A new directive from the National Pension Commission (PenCom) has set off a wave of compliance activity across Nigeria’s business landscape, as companies begin insisting that vendors and service providers present valid Pension Clearance Certificates (PCCs) before doing business.
The enforcement push follows PenCom’s six-month deadline, issued in May 2025, to Licensed Pension Fund Operators (LPFOs) to implement strict PCC requirements across their entire business ecosystem including vendors, parent companies, subsidiaries, holding companies, and institutional shareholders.
The move is aimed at strengthening adherence to the Pension Reform Act (PRA) 2014, which mandates all employers in both the public and private sectors to participate in the Contributory Pension Scheme (CPS) and remit pension contributions no later than seven working days after paying salaries.

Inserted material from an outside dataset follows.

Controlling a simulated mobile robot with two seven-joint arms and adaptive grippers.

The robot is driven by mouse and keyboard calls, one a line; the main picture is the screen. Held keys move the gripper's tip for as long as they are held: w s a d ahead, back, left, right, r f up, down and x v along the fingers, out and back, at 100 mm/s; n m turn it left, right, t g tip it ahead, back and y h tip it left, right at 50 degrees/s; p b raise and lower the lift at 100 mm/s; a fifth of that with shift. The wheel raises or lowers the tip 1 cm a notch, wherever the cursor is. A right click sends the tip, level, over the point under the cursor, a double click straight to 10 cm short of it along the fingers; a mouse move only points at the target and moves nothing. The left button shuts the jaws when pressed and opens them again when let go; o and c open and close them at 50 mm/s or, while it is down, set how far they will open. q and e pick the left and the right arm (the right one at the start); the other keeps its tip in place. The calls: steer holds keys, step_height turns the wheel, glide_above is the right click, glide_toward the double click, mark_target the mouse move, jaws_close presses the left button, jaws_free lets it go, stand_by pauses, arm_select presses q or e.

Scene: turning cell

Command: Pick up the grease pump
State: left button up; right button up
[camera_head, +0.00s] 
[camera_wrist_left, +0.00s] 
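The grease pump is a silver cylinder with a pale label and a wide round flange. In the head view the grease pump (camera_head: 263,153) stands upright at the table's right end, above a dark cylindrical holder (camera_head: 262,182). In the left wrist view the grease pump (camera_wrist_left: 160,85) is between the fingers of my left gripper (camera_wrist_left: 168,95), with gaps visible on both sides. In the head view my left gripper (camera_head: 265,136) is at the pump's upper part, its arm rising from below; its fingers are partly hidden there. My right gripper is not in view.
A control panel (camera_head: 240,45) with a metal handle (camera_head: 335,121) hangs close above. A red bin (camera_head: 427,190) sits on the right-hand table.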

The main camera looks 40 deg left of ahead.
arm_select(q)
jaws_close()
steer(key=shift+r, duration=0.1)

According to a circular signed by A.M. Saleem, Head of PenCom’s Surveillance Department, “Parent companies, subsidiaries, holding companies, and institutional shareholders of Licensed Pension Fund Operators shall possess valid Pension Clearance Certificates and ensure that every vendor and service provider engaged by them complies with the PCC requirement as a precondition for entering into any service level or technical agreement.”
In response, companies across finance, manufacturing, telecommunications, and professional services have started issuing formal notices to their vendors, warning that future contracts will depend on proof of pension compliance. Several firms have already dispatched letters urging service providers to obtain valid PCCs within the set timeframe.
As of May 15, PenCom had issued 21,978 PCCs to employers nationwide. The certificate serves as official proof that an organisation is meeting its pension obligations and is also a mandatory requirement for bidding on government contracts. PenCom noted that the directive was necessary because “a significant number of employers remain non-compliant with this legal obligation,” citing Section 2 of the PRA 2014.
The directive extends beyond vendor relationships to investment practices. LPFOs are now required to invest only in companies and financial institutions that themselves enforce PCC compliance among their vendors. This “cascading compliance” model is designed to embed pension accountability deep within the corporate and financial ecosystem.
To formalise this process, all counterparties must sign a compliance attestation confirming they apply the PCC rule across their vendor network. This attestation must be renewed annually and included in LPFO investment documentation.
PenCom describes the directive as part of a wider strategy to strengthen pension governance and protect employees’ retirement funds. By linking pension compliance to service agreements and investment eligibility, the regulator is leveraging its oversight powers to create systemic change.
Industry analysts believe the move could sharply increase pension contribution rates, reduce defaults especially in the private sector—and position LPFOs as critical enforcers of pension integrity, not only within their own operations but throughout their extended business networks.
If fully implemented, the new rules could transform pension compliance from a back-office obligation into a core requirement for doing business in Nigeria’s corporate and financial markets.